A Calligraphic Manuscript for a Pioneer in Religious Education

A Calligraphic Manuscript for a Pioneer in Religious Education

[Athearn, Walter S.]To Our Friend Walter S. Athearn, Dean, Boston University School of Religious Education and Social Service, 1918-1928.  Four vellum sheets folded to make 8 pages, and sewn into a leather folder ornately tooled with Athearn’s monogram. 23½ x 18½ cm. The silk thread is still present, but the sheets are loose. The binder is sunned and rather worn.

An elaborate calligraphic manuscript presented by the President of Boston University and other officers to Walter Scott Athearn (1872-1934), on the occasion of a decade of service as the first dean of the School of Religious Education and Social Service. Comprising a title page plus four pages of text written in red and black, the text expresses congratulations “upon the completion of a decennium of pioneering service in a relatively new profession.” Fifteen signatures follow, including those of BU president Daniel L. Marsh, chairman Alonzo R. Weed, trustee William E. Chenery (who in 1939 would donate the Castle), treasurer E. Ray Speare, and others.
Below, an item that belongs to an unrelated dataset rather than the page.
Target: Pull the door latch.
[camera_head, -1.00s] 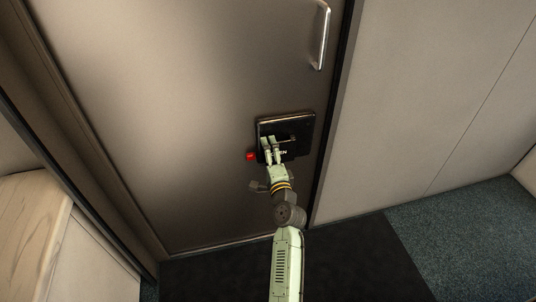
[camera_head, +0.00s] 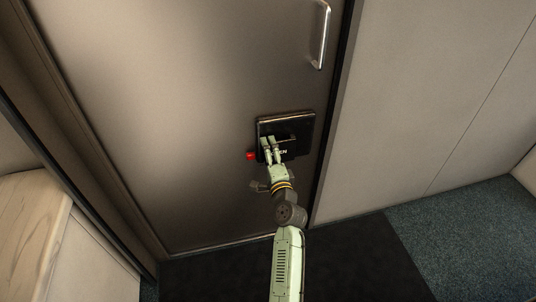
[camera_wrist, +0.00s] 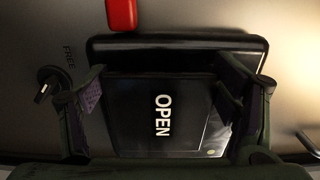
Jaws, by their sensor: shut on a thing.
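The door latch is a black housing (camera_head: 305,123) set low on the brown-grey door (camera_head: 180,120), near its right edge. Its black paddle (camera_wrist: 140,120) reads "OPEN" in white and shows between my two fingers in the wrist view. My gripper (camera_head: 268,143) reaches it from below and is shut on the paddle, one finger at each side edge; in the wrist view my gripper (camera_wrist: 158,95) spans the paddle's width. A dark recess shows beside the paddle in the head view. My fingers hide part of the paddle there. The door appears closed in its frame.
A red knob (camera_head: 250,156) sits just left of the latch. A metal handle (camera_head: 322,38) is higher on the door. A plain wall (camera_head: 430,90) stands right; a wooden-topped unit (camera_head: 30,225) stands at left. Dark floor (camera_head: 350,265) lies before the door.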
The Boston University School of Theology, the oldest American school in the Methodist tradition, created a special department of religious education in 1911, one of the first to be established in the United States. In 1918, this department was expanded into school for training Christian workers under the auspices of Boston University, Morgan Memorial, and the New England Deaconess Association. Athearn, an instructor in the Graduate School, was chosen as its first director.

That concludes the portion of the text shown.